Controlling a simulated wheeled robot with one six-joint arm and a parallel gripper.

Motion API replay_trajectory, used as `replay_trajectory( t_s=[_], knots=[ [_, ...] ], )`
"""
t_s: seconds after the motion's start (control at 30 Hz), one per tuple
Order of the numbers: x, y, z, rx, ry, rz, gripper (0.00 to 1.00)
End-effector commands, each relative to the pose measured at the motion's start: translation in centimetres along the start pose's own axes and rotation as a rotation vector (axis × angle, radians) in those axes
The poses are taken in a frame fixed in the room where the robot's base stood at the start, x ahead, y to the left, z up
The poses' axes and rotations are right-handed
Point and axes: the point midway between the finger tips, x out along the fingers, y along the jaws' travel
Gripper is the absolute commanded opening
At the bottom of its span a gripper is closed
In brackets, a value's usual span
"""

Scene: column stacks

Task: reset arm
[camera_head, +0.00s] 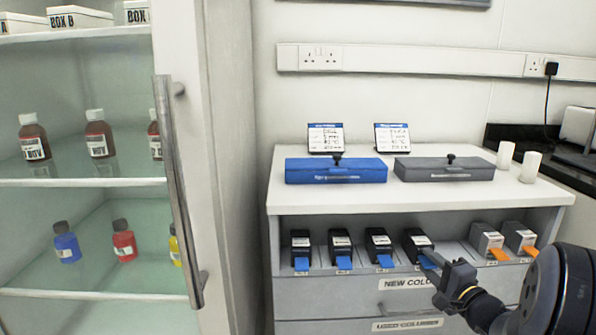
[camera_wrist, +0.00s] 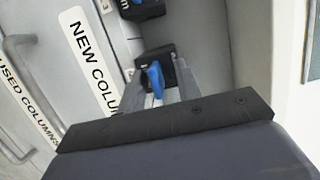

■ ■ ■ ■ ■ ■ ■

Task:
Out of the data above, set down the lines from the one with "t_s: seconds after" to the one with "Order of the", both included, exactly as written and with no additions.

Response:
t_s: seconds after the motion's start (control at 30 Hz), one per tuple
Order of the numbers: x, y, z, rx, ry, rz, gripper (0.00 to 1.00)

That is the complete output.